▶ [Exercise goal]: Give the number of lines containing the word "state" and nothing more.
+--
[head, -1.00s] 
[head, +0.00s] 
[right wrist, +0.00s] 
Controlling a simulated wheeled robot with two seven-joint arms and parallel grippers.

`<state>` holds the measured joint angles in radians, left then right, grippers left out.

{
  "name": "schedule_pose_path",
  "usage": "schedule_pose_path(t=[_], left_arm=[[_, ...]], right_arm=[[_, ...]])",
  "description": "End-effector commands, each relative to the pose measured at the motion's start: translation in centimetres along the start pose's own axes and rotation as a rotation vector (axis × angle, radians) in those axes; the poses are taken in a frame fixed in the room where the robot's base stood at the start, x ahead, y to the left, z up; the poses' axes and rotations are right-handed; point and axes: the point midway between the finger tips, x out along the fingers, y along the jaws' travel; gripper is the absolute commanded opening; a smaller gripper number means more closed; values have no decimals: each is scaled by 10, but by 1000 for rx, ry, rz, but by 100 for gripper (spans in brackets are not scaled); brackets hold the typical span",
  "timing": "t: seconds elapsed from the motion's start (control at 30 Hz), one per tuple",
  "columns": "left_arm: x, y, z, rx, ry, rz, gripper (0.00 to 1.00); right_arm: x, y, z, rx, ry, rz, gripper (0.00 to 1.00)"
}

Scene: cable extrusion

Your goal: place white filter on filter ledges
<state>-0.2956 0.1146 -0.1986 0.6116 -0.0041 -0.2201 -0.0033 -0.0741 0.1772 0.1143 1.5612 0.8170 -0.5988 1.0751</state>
+--
▶ [Written response]: 2